* _PROBLEM TO WORK ON_
Restate, word for word, all of the material shown below.

* _PROVIDED DATA_
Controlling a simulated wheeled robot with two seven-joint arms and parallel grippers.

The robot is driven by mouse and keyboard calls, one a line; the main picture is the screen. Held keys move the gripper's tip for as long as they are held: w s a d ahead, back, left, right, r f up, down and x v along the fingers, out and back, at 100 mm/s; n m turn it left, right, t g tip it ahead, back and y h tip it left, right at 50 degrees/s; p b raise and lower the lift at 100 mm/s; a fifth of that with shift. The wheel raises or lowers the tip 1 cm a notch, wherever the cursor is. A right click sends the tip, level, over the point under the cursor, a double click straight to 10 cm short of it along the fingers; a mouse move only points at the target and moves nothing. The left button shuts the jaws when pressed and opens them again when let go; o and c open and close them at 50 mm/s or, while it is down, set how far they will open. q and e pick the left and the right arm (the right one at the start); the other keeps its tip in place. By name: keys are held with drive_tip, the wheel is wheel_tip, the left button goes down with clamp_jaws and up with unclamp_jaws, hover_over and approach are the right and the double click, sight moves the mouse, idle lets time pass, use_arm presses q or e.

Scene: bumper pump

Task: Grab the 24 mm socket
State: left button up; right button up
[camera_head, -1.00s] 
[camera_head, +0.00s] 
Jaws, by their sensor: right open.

* _ANSWER TO THE TASK_
Controlling a simulated wheeled robot with two seven-joint arms and parallel grippers.

The robot is driven by mouse and keyboard calls, one a line; the main picture is the screen. Held keys move the gripper's tip for as long as they are held: w s a d ahead, back, left, right, r f up, down and x v along the fingers, out and back, at 100 mm/s; n m turn it left, right, t g tip it ahead, back and y h tip it left, right at 50 degrees/s; p b raise and lower the lift at 100 mm/s; a fifth of that with shift. The wheel raises or lowers the tip 1 cm a notch, wherever the cursor is. A right click sends the tip, level, over the point under the cursor, a double click straight to 10 cm short of it along the fingers; a mouse move only points at the target and moves nothing. The left button shuts the jaws when pressed and opens them again when let go; o and c open and close them at 50 mm/s or, while it is down, set how far they will open. q and e pick the left and the right arm (the right one at the start); the other keeps its tip in place. By name: keys are held with drive_tip, the wheel is wheel_tip, the left button goes down with clamp_jaws and up with unclamp_jaws, hover_over and approach are the right and the double click, sight moves the mouse, idle lets time pass, use_arm presses q or e.

Scene: bumper pump

Task: Grab the 24 mm socket
State: left button up; right button up
[camera_head, -1.00s] 
[camera_head, +0.00s] 
Jaws, by their sensor: right open.

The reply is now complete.